Le philosophe André Glucksmann, qui s'est éteint lundi à l'âge de 78 ans, a consacré sa vie à dénoncer "les misères du monde" et les totalitarismes. Parcours d'un intellectuel qui "vivait dans un monde d'idées et de combats".

Il était le philosophe français dont les indignations avaient nourri la pensée. André Glucksmann est mort lundi 9 novembre à l'âge de 78 ans, a annoncé mardi son fils Raphaël sur ses comptes Facebook et Twitter.

"Mon premier et meilleur ami n'est plus. J'ai eu la chance incroyable de connaître, rire, débattre, voyager, jouer, tout faire et ne rien faire du tout avec un homme aussi bon et aussi génial. Voilà, mon père est mort hier soir", écrit le réalisateur en hommage à son père.

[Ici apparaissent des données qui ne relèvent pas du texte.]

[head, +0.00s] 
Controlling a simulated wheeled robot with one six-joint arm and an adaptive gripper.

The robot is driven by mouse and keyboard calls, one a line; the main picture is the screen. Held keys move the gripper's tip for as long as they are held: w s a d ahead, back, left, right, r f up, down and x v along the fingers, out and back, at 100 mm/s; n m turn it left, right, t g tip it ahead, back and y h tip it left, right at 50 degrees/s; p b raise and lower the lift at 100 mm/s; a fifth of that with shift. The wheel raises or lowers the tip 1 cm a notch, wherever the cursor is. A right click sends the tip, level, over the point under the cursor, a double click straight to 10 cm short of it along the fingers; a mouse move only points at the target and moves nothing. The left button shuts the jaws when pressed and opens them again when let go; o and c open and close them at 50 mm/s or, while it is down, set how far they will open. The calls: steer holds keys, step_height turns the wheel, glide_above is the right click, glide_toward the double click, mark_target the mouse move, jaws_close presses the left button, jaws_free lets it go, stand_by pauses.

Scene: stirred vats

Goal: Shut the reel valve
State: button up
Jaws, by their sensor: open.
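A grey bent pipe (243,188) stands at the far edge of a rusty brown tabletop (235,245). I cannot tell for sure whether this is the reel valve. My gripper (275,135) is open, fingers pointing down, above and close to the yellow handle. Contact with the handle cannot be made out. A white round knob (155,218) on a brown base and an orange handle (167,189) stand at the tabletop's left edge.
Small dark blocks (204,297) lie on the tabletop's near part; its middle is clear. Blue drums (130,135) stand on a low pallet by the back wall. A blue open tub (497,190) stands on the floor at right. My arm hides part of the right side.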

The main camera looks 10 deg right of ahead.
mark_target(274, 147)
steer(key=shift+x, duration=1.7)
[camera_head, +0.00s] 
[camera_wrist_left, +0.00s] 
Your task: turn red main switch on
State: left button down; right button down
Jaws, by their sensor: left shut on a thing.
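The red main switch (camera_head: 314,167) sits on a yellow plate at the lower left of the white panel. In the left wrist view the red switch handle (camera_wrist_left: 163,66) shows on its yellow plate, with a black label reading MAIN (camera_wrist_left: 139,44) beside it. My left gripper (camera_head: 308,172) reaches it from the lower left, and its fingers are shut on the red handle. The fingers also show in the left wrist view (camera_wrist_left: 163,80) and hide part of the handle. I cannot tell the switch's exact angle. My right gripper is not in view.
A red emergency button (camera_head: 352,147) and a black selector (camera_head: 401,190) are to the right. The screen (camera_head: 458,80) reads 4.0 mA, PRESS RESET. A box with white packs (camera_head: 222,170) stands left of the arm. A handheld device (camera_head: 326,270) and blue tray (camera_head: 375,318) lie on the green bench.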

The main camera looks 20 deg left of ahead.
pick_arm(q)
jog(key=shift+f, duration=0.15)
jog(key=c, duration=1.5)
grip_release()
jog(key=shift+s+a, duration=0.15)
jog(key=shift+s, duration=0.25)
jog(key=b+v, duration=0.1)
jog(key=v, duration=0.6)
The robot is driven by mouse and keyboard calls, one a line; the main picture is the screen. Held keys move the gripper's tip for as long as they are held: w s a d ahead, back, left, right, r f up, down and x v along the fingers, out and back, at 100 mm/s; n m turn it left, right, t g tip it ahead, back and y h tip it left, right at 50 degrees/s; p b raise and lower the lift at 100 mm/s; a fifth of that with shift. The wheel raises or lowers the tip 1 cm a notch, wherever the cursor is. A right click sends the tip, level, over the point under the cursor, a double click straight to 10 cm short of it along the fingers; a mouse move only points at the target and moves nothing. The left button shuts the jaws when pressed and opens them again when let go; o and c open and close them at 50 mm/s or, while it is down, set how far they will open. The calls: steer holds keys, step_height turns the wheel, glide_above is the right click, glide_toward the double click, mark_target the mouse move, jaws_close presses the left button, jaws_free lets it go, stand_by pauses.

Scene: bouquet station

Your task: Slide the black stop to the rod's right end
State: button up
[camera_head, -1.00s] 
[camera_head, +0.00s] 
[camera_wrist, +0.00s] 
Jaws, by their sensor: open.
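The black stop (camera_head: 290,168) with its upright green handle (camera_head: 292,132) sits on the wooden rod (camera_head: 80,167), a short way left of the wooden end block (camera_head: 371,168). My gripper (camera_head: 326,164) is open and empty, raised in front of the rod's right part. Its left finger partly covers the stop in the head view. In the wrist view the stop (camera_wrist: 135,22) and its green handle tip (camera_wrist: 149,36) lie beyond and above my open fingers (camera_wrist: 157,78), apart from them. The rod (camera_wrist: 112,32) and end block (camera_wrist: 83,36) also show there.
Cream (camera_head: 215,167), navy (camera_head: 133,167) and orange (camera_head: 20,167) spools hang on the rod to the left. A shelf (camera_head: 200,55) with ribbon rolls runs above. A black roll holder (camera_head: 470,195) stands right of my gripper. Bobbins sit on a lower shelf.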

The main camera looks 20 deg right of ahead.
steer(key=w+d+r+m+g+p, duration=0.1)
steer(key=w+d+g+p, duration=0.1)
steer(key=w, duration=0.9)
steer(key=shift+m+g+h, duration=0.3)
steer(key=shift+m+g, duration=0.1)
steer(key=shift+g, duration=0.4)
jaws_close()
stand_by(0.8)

Représentant, aux côtés notamment de Bernard-Henri Lévy, ce qu'on appellera "les nouveaux philosophes", André Glucksmann, né le 19 juin 1937 à Boulogne-Billancourt, avait consacré sa vie d’intellectuel à dénoncer les injustices. Même celles commises par ceux dont il avait choisi le combat. Longtemps proche des "maos" français, le philosophe avait dénoncé les horreurs de la Révolution culturelle chinoise en publiant en 1975 "La Cuisinière et le mangeur d'homme".

Plus tard, à la fin des années 1970, il réussit notamment à réunir l'intellectuel de gauche Jean-Paul Sartre et le libéral Raymond Aron pour faire cause commune en faveur de l'accueil des "boat people" quittant le Vietnam communiste.

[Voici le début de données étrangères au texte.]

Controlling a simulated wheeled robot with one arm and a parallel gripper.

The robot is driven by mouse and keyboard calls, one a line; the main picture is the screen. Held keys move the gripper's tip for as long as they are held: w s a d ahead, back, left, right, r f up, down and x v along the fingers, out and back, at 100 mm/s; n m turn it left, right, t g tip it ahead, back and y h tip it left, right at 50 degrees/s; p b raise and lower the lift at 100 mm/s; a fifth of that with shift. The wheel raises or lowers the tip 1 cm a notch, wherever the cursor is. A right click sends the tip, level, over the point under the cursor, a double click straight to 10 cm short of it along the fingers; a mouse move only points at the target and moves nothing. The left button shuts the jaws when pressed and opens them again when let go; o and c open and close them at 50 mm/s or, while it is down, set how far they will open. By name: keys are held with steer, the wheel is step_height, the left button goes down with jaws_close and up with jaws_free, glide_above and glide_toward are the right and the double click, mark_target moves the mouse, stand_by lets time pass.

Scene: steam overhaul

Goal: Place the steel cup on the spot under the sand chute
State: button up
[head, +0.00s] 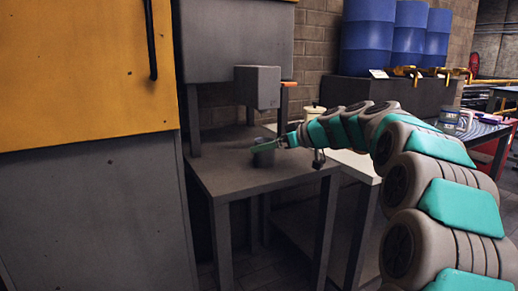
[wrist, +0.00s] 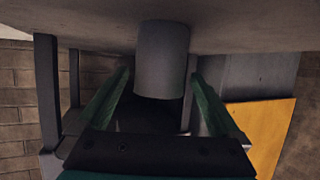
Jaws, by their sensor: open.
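The steel cup (wrist: 162,62) is a plain grey cylinder in the wrist view, where the picture is upside down. It stands on the grey table (head: 285,170), between my two green fingers, with a gap on both sides. In the head view the cup (head: 263,158) is small, dark and partly covered by my gripper (head: 268,146). My gripper is open around the cup, low over the table. The sand chute (head: 257,88) is a grey box above the table. I cannot tell whether the cup is exactly beneath it. No marked spot is visible.
A yellow and grey cabinet (head: 85,75) stands close on the left. An orange-tipped lever (head: 285,98) is right of the chute. A cream pot (head: 314,111) and a pale tabletop (head: 350,162) are behind my arm. Blue barrels (head: 368,35) stand at the back. The front of the grey table is clear.

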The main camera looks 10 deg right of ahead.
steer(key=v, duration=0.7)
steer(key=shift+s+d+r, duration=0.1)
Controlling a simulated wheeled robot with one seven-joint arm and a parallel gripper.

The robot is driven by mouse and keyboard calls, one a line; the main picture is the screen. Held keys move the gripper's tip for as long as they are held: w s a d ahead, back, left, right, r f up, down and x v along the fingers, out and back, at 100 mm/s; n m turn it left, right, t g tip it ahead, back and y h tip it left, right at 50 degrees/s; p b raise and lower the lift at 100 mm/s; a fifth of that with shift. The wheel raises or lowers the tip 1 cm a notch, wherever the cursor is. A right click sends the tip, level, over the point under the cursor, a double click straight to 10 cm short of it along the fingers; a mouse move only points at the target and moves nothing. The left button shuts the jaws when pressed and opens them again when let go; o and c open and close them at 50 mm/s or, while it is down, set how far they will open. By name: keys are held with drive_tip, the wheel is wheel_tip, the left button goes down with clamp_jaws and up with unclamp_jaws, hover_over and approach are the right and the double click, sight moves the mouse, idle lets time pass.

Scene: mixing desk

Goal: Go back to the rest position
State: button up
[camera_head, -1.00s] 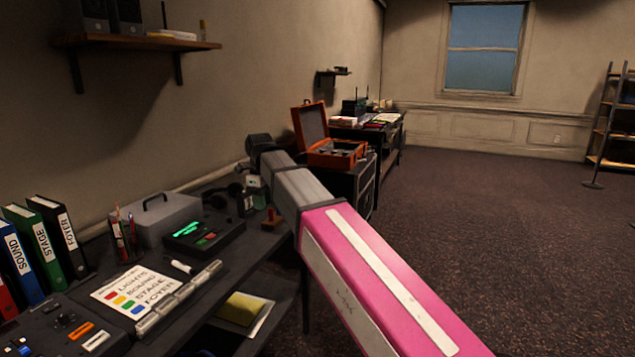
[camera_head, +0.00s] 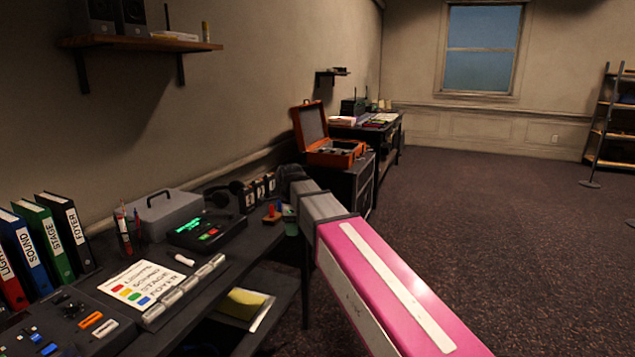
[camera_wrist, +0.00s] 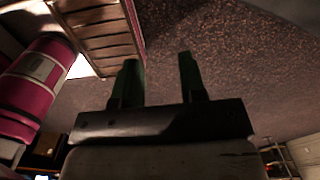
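My gripper (camera_wrist: 159,62) shows in the wrist view with two dark green fingers standing apart. Nothing is between them; only the dark speckled floor lies beyond. In the head view my pink and grey arm reaches from the bottom right toward the far end of the desk (camera_head: 240,252).
The desk holds binders (camera_head: 42,240), a label sheet (camera_head: 140,284), a device with a green display (camera_head: 207,230), a grey box (camera_head: 165,212) and a red-handled stamp (camera_head: 272,212). An open orange case (camera_head: 335,152) stands beyond.

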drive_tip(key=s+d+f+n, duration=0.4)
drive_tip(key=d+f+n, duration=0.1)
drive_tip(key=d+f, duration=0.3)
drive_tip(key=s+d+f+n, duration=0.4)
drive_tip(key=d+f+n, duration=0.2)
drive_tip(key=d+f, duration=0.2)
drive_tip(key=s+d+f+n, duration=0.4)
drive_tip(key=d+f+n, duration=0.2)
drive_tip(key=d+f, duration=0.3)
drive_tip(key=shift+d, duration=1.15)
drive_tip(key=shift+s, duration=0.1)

Indigné par "les misères du monde"

Tout au long de sa vie, André Glucksmann s’était engagé contre toutes les formes de totalitarisme. En 1999, il a soutenu l'intervention contre la Serbie au moment de la guerre du Kosovo ou dénoncé la politique de Vladimir Poutine lors de la Seconde guerre en Tchétchénie. Plus récemment, cet auteur prolixe s’était engagé pour la liberté en Ukraine ou alarmé du sort réservé aux Roms dans la société française.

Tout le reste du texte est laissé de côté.